Source: Morningstar Direct October 2020. U.S. markets represented by respective Russell indexes for each category (Large: Russell 1000, Value, and Growth, Mid: Russell Mid Cap, Value, and Growth, Small: Russell 2000, Value, and Growth).
In developed international markets, all nine style boxes were positive for the quarter. International small growth stocks were the highest performer. In contrast to the U.S., international small-cap stocks outperformed large-cap stocks across all styles.
Source: Morningstar Direct October 2020. International markets represented by respective MSCI World EX USA index series (Large: MSCI World EX USA Large, Value and Growth, Mid: MSCI World Ex USA Mid, Value, and Growth, Small: MSCI World Ex USA Small, Value, and Growth).
A diversified index mix of 65% stocks and 35% bonds would have gained 3.5% during the third quarter.
65/35 Index Mix: 0.5% Cash (ICE BofA 3M US Trsy Note TR), 13.5% ST U.S. Fixed Income (ICE BofA 1-3Y US Corp&Govt TR), 21% Global Intermediate Bonds (FTSE WGBI Hdg USD), 10% U.S. Total Stock Market (Russell 3000 Index), 14% U.S. Large Value (Russell 1000 Value Index), 10% U.S. Small (Russell 2000 Index), 5% U.S. REITs (Dow Jones U.S. Select REIT Index), 13% Intl Large Value (MSCI World Ex USA Value Index (net div.)), 7% Intl Small (MSCI World Ex USA Small Index (net div.)), 6% Emerging Markets Value (MSCI Emerging Markets Value Index (net div)).
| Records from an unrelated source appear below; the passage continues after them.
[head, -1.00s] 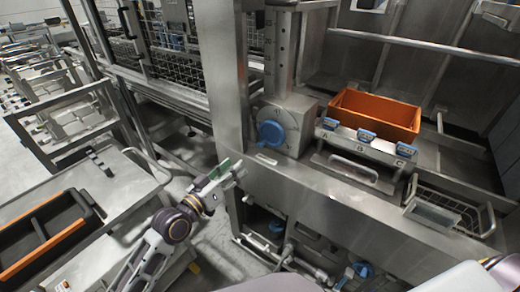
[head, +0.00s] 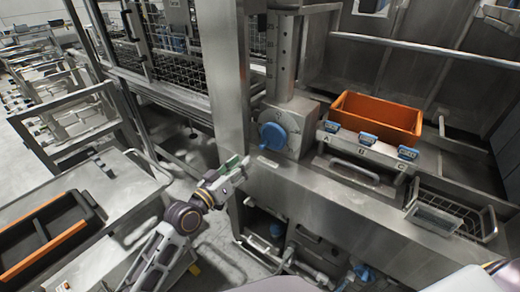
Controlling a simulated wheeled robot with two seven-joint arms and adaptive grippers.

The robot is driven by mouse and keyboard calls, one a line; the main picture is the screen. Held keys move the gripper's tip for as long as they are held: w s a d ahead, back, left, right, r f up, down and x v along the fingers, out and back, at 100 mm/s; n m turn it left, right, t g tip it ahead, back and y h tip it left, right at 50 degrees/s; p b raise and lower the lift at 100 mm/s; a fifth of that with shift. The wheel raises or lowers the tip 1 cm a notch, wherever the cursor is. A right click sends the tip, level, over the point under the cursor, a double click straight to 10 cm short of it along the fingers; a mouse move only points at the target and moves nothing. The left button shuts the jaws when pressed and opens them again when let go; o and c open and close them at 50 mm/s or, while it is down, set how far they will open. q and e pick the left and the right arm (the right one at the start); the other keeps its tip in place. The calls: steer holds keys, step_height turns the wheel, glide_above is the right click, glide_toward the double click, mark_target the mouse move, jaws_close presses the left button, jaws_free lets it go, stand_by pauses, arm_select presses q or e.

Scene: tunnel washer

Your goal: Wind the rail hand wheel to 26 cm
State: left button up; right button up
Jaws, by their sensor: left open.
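The blue hand wheel (head: 273,136) sits on the front of a grey metal housing (head: 296,124) at the foot of an upright post (head: 284,55) with dark marks along it. The numbers on the post are too small to read. My left gripper (head: 243,166) is open and empty, to the lower left of the wheel and apart from it, near the front edge of the steel ledge. My right gripper does not show.
An orange bin (head: 377,117) stands right of the housing, behind blue-topped parts labelled A, B and C (head: 368,139). A wire basket (head: 452,217) hangs at the right. A metal table (head: 112,187) with a black and orange tray (head: 42,232) is at the left.

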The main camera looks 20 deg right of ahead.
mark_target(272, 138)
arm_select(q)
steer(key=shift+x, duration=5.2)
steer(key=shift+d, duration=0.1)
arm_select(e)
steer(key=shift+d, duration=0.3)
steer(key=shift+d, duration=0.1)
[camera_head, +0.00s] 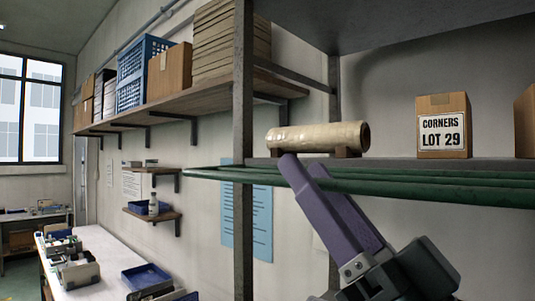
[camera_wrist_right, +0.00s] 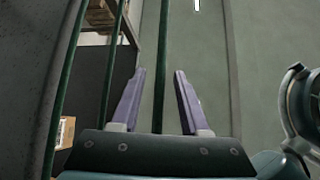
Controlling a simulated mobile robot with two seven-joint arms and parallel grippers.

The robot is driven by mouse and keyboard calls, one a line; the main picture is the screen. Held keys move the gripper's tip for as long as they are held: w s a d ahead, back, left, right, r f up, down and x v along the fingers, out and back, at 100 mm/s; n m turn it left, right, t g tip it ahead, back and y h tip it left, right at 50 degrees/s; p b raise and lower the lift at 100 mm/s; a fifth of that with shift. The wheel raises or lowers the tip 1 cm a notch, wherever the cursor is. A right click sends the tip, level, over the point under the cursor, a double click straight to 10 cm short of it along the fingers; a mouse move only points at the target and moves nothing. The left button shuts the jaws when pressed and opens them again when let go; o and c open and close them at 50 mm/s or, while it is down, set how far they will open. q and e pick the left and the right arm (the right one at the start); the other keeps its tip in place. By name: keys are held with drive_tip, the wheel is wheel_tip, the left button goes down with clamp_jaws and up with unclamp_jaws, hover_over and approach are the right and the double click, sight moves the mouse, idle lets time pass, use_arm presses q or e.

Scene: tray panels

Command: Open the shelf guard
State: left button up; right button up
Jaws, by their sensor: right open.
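The shelf guard is a set of green bars (camera_head: 430,187) running across the front of the shelf, just below board level. In the right wrist view its bars show as long green rods, one (camera_wrist_right: 161,60) lying between my finger lines. My right gripper (camera_head: 303,163) has purple fingers reaching up to the guard from below. One finger crosses in front of the bars in the head view. The right gripper (camera_wrist_right: 160,71) is open, its fingers apart on either side of that rod. Whether they touch it I cannot tell. My left gripper is not in view.
On the shelf behind the guard are a wrapped roll (camera_head: 318,137) and a carton labelled CORNERS LOT 29 (camera_head: 443,108). A grey upright post (camera_head: 243,120) stands left of my gripper. A wall shelf (camera_head: 190,92) holds boxes and a blue crate (camera_head: 140,70). A workbench (camera_head: 110,265) is lower left.

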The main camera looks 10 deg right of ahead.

Indexes are unmanaged baskets of securities that are not available for direct investment by investors. Index performance does not reflect the expenses associated with the management of an actual portfolio. Past performance is not a guarantee of future results. Foreign securities involve additional risks, including foreign currency changes, political risks, foreign taxes, and different methods of accounting and financial reporting. Emerging markets involve additional risks, including, but not limited to, currency fluctuation, political instability, foreign taxes, and different methods of accounting and financial reporting. All investments involve risk, including the loss of principal, and cannot be guaranteed against loss by a bank, custodian, or any other financial institution.